Description of the task: Transcribe the stretch of entries below from the line with "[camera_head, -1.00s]" through the line with "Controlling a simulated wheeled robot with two", exactly and with both ends included; leave out all other lines.

Stored rows:
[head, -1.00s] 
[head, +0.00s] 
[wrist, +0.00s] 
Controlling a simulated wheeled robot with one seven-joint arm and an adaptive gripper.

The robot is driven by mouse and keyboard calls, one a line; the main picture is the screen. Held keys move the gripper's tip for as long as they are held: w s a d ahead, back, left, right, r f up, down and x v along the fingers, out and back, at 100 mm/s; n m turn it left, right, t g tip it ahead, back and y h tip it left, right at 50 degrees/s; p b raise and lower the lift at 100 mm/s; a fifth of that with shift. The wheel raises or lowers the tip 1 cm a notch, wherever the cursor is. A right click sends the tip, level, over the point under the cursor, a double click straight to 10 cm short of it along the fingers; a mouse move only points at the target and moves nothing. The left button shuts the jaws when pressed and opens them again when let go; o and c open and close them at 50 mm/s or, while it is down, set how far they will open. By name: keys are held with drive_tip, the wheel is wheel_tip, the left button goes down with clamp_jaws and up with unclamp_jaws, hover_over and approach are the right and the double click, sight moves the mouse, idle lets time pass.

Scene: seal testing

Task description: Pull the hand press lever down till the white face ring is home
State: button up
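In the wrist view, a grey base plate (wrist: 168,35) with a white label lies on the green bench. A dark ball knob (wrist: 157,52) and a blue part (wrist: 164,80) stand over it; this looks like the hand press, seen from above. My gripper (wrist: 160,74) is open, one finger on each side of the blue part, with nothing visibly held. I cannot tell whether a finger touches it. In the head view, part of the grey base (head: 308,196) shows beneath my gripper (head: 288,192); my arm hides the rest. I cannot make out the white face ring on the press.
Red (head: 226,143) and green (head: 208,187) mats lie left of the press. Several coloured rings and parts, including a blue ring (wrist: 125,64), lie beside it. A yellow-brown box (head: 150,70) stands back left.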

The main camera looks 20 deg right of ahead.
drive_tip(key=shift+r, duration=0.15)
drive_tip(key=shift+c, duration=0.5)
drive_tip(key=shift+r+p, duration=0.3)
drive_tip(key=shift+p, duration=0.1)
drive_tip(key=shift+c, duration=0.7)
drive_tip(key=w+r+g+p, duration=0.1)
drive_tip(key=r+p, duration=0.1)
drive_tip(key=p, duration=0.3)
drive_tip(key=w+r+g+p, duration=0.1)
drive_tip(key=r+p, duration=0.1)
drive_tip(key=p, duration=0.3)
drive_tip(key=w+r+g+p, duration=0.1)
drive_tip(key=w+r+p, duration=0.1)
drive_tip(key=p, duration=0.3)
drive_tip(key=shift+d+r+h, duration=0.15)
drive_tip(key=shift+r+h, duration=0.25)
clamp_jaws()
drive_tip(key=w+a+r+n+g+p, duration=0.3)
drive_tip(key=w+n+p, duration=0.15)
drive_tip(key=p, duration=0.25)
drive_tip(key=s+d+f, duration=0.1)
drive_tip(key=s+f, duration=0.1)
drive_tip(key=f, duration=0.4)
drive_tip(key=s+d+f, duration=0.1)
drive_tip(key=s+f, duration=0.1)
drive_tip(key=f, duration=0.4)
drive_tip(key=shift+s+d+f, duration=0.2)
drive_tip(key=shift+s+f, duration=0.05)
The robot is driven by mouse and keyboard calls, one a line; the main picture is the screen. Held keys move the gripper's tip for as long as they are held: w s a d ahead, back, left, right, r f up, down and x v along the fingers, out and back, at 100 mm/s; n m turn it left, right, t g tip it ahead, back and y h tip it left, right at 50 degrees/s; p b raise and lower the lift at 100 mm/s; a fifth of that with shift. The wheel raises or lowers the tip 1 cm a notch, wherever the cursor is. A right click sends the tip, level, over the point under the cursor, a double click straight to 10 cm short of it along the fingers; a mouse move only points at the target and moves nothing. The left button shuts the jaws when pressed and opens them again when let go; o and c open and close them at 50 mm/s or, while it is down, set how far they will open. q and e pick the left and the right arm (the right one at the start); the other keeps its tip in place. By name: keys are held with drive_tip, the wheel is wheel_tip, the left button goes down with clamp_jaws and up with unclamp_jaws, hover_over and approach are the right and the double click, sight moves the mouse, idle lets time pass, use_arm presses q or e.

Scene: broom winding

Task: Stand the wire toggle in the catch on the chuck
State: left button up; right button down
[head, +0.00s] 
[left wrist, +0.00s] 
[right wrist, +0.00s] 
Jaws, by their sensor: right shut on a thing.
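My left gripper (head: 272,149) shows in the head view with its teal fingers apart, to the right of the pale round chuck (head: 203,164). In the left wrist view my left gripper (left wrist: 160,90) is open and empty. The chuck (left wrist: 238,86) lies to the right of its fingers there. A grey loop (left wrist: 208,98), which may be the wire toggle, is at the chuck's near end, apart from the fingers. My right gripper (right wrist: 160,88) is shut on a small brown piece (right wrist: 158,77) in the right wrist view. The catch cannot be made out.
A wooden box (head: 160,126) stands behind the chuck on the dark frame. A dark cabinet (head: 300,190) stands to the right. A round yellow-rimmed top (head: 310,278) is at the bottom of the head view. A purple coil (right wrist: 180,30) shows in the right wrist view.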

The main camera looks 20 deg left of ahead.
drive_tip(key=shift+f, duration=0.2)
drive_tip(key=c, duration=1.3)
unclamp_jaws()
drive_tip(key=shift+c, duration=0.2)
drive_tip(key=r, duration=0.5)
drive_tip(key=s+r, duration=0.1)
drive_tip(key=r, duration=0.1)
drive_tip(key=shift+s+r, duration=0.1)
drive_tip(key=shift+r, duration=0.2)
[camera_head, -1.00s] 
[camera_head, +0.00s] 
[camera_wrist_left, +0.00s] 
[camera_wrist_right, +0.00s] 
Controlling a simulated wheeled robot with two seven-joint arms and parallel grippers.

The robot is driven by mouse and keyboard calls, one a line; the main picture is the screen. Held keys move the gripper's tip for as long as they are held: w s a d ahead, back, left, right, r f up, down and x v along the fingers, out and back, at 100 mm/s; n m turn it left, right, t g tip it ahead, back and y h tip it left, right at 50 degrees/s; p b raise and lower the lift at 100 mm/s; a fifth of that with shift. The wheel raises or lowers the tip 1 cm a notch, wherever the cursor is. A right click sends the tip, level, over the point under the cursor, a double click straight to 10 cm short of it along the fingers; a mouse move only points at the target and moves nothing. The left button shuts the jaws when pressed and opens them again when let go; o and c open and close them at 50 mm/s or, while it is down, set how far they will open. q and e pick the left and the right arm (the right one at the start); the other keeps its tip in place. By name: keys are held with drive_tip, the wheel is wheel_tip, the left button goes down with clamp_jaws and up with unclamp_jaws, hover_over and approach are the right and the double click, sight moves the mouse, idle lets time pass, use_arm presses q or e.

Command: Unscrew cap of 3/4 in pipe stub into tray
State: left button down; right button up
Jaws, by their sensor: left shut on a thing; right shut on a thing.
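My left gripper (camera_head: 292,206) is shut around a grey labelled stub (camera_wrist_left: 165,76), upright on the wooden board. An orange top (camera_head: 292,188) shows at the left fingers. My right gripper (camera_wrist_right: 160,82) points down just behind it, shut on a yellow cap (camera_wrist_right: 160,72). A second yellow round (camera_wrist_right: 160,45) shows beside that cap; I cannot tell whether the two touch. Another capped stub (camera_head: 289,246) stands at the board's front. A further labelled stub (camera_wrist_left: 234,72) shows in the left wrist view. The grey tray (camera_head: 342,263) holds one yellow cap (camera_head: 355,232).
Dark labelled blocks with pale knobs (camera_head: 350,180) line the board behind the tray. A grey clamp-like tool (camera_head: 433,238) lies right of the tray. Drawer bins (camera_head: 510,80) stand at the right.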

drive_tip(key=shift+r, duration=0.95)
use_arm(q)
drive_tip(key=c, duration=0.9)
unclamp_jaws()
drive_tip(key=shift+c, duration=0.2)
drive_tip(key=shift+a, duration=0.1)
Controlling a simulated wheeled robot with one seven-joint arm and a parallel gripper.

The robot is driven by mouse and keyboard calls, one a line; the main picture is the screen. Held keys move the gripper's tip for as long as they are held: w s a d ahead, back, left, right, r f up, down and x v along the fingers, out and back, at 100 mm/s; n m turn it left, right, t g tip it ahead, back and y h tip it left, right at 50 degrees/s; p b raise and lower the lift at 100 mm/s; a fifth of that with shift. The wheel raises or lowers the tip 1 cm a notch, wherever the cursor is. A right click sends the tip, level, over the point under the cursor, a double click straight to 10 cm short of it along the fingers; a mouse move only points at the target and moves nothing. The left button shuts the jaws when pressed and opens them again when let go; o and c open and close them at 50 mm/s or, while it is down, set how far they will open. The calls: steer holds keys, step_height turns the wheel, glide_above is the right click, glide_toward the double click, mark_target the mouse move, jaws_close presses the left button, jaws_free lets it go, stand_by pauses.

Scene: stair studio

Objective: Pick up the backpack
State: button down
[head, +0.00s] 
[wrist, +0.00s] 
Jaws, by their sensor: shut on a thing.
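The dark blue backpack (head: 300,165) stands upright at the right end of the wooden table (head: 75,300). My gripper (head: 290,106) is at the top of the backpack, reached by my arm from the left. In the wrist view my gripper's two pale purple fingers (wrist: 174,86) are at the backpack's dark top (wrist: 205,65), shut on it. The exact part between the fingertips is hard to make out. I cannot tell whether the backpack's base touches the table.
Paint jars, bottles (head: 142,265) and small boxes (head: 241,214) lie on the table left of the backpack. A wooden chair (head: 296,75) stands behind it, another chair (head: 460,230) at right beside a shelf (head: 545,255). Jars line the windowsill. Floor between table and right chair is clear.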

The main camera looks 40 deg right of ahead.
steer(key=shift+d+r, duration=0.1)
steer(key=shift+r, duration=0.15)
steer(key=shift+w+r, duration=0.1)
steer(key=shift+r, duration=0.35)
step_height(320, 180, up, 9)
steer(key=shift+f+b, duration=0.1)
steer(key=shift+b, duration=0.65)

Final result:
[camera_head, -1.00s] 
[camera_head, +0.00s] 
[camera_wrist_left, +0.00s] 
[camera_wrist_right, +0.00s] 
Controlling a simulated wheeled robot with two seven-joint arms and parallel grippers.

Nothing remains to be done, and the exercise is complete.